--- Exercise material ---
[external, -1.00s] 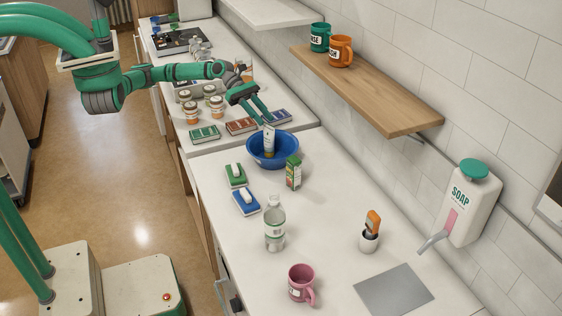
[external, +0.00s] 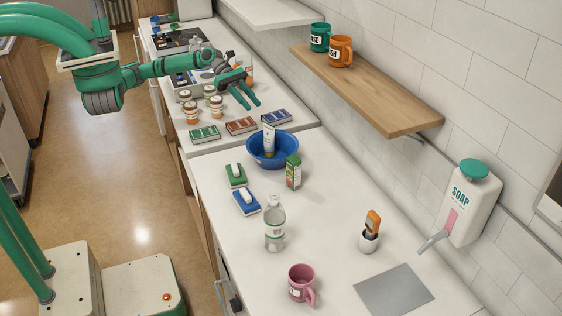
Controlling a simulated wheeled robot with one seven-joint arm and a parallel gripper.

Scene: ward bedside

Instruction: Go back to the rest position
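My gripper (external: 252,103) is open and empty, with its two green fingers apart. It hangs above the back part of the counter, behind and left of the blue bowl (external: 285,157). A white tube (external: 268,140) stands tilted in the blue bowl, clear of my fingers. My green arm reaches across from the left, above the floor and over the counter.
Several jars (external: 190,113) and small boxes (external: 241,125) lie close below my gripper. A wooden shelf (external: 385,95) with mugs juts from the wall at right. A bottle (external: 275,225), sponges, a carton and a pink mug (external: 300,285) stand on the front counter.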

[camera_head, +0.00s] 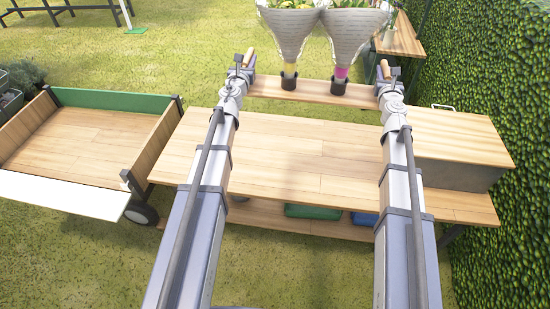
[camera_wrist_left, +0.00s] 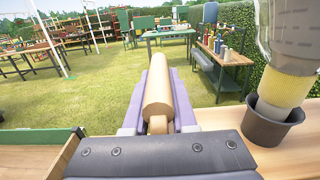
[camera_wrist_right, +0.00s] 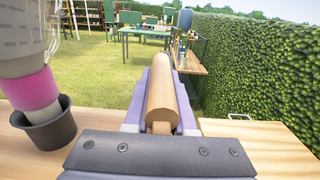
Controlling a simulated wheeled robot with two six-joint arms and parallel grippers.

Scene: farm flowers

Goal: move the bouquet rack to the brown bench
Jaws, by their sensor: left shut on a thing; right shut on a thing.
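The bouquet rack (camera_head: 312,92) is a wooden board with black cups holding two wrapped bouquets (camera_head: 290,35) (camera_head: 352,38), one with a yellow base and one with a pink base. My left gripper (camera_head: 247,62) is shut on the rack's left wooden handle (camera_wrist_left: 158,92). My right gripper (camera_head: 386,72) is shut on the right handle (camera_wrist_right: 161,92). The rack appears level and the bouquets upright. A brown wooden bench (camera_head: 280,160) with a lower shelf lies below my arms. In the head view, the rack shows past its far edge, with grass visible between them.
A wooden cart (camera_head: 80,140) with a green panel stands at left. A box with a wooden lid (camera_head: 450,135) sits at the bench's right end. A tall hedge (camera_head: 500,90) runs along the right. Another wooden table (camera_head: 398,38) stands at the back right. Open grass lies behind.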

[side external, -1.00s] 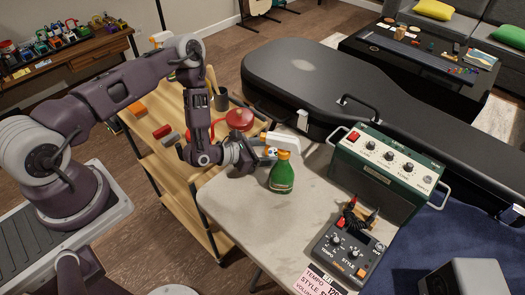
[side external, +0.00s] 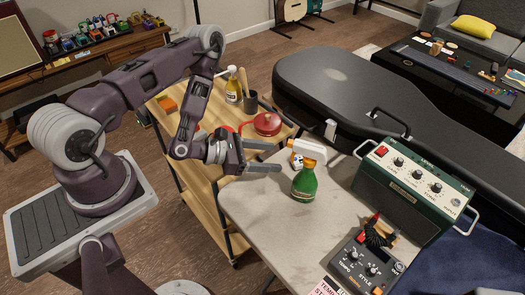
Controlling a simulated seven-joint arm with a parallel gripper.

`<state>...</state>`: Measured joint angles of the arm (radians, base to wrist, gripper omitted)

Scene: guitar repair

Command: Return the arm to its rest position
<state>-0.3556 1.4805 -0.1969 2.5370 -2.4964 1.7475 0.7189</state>
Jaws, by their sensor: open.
---
Directions: Without including any pictures, print each record exactly.

Expected answer:
[external, -1.00s] 
[external, +0.00s] 
Controlling a simulated wheeled robot with one seven-joint arm and a parallel gripper.

Scene: ward bedside

Instruction: Go back to the rest position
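My gripper (external: 252,103) is open and empty, with its two green fingers apart. It hangs above the back part of the counter, behind and left of the blue bowl (external: 285,157). A white tube (external: 268,140) stands tilted in the blue bowl, clear of my fingers. My green arm reaches across from the left, above the floor and over the counter.
Several jars (external: 190,113) and small boxes (external: 241,125) lie close below my gripper. A wooden shelf (external: 385,95) with mugs juts from the wall at right. A bottle (external: 275,225), sponges, a carton and a pink mug (external: 300,285) stand on the front counter.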

[camera_head, +0.00s] 
[camera_wrist_left, +0.00s] 
[camera_wrist_right, +0.00s] 
Controlling a simulated wheeled robot with two six-joint arms and parallel grippers.

Scene: farm flowers

Goal: move the bouquet rack to the brown bench
Jaws, by their sensor: left shut on a thing; right shut on a thing.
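The bouquet rack (camera_head: 312,92) is a wooden board with black cups holding two wrapped bouquets (camera_head: 290,35) (camera_head: 352,38), one with a yellow base and one with a pink base. My left gripper (camera_head: 247,62) is shut on the rack's left wooden handle (camera_wrist_left: 158,92). My right gripper (camera_head: 386,72) is shut on the right handle (camera_wrist_right: 161,92). The rack appears level and the bouquets upright. A brown wooden bench (camera_head: 280,160) with a lower shelf lies below my arms. In the head view, the rack shows past its far edge, with grass visible between them.
A wooden cart (camera_head: 80,140) with a green panel stands at left. A box with a wooden lid (camera_head: 450,135) sits at the bench's right end. A tall hedge (camera_head: 500,90) runs along the right. Another wooden table (camera_head: 398,38) stands at the back right. Open grass lies behind.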

[side external, -1.00s] 
[side external, +0.00s] 
Controlling a simulated seven-joint arm with a parallel gripper.

`<state>...</state>`: Measured joint angles of the arm (radians, base to wrist, gripper omitted)

Scene: guitar repair

Command: Return the arm to its rest position
<state>-0.3556 1.4805 -0.1969 2.5370 -2.4964 1.7475 0.7189</state>
Jaws, by their sensor: open.

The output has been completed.